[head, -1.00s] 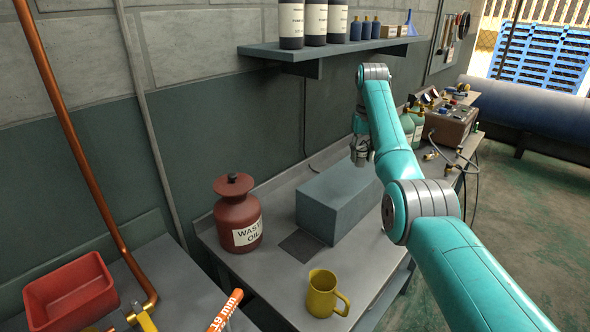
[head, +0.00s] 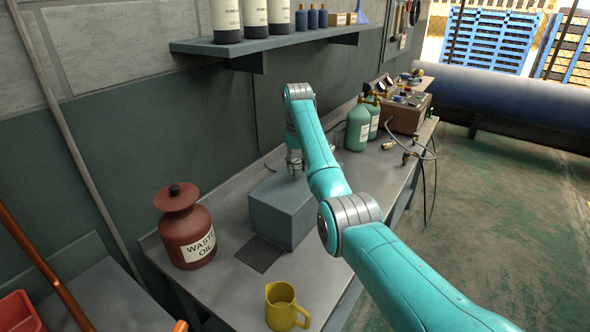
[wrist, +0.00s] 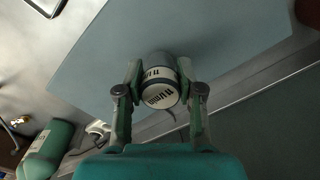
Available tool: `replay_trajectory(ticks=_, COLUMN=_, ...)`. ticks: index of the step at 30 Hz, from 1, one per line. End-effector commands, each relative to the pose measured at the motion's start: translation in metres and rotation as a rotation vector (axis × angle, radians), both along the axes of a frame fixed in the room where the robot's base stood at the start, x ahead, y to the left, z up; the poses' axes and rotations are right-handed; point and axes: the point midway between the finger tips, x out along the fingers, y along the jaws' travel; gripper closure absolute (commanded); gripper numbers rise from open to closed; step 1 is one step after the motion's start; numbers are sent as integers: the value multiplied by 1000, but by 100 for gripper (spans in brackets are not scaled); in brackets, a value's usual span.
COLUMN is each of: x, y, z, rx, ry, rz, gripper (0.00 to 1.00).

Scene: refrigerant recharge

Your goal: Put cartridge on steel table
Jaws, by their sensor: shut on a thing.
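My gripper (wrist: 160,98) is shut on the cartridge (wrist: 160,72), a short grey cylinder with a white label and black marks. In the wrist view the cartridge sits between both fingers, with the flat blue-grey top of a box behind it. In the head view my gripper (head: 296,166) is at the far part of the box (head: 280,215); the cartridge is too small to make out there. I cannot tell whether it touches the box. The grey steel table (head: 320,282) stands under the box along the wall.
A red waste oil can (head: 186,228), a dark flat plate (head: 258,253) and a yellow mug (head: 284,307) are on the table's near part. Green bottles (head: 358,126) and a gauge box (head: 405,108) stand at the far end. A shelf (head: 280,43) overhangs the back.

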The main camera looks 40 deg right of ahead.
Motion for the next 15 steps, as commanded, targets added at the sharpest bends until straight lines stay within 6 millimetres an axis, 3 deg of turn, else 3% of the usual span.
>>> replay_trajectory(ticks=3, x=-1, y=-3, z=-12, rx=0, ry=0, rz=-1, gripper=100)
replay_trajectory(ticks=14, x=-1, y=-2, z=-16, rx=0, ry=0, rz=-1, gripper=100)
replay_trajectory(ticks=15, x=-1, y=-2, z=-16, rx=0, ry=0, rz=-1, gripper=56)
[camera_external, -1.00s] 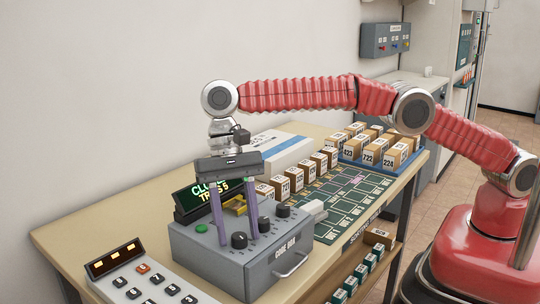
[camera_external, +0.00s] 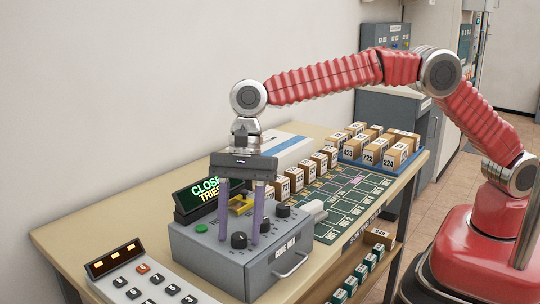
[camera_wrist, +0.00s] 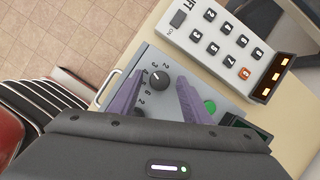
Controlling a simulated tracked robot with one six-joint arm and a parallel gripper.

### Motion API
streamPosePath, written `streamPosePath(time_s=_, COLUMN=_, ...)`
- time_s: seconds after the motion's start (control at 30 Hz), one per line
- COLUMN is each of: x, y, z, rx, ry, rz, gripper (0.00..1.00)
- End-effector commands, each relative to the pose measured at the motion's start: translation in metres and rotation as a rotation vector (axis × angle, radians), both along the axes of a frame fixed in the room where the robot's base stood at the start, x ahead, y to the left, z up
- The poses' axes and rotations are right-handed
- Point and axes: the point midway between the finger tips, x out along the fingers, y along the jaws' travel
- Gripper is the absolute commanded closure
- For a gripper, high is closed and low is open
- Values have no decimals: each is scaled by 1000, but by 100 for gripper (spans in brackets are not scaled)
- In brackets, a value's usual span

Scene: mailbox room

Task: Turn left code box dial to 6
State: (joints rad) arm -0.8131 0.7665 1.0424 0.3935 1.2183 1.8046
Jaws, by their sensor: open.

EXERCISE INSTRUCTIONS:
Copy, from the material above, each line in which the string "handed" occurs.

RESPONSE TO THE TASK:
Available tool: `replay_trajectory(ticks=_, COLUMN=_, ...)`. ticks: index of the step at 30 Hz, from 1, one per line. End-effector commands, each relative to the pose measured at the motion's start: translation in metres and rotation as a rotation vector (axis × angle, radians), both along the axes of a frame fixed in the room where the robot's base stood at the start, x ahead, y to the left, z up; the poses' axes and rotations are right-handed; point and axes: the point midway between the finger tips, x out along the fingers, y along the jaws' travel; gripper closure absolute (commanded); gripper numbers rise from open to closed; step 1 is one step after the motion's start; numbers are sent as integers: the value multiplied by 1000, but by 100 for gripper (spans in brackets are not scaled); in brackets, a value's usual span.
- The poses' axes and rotations are right-handed

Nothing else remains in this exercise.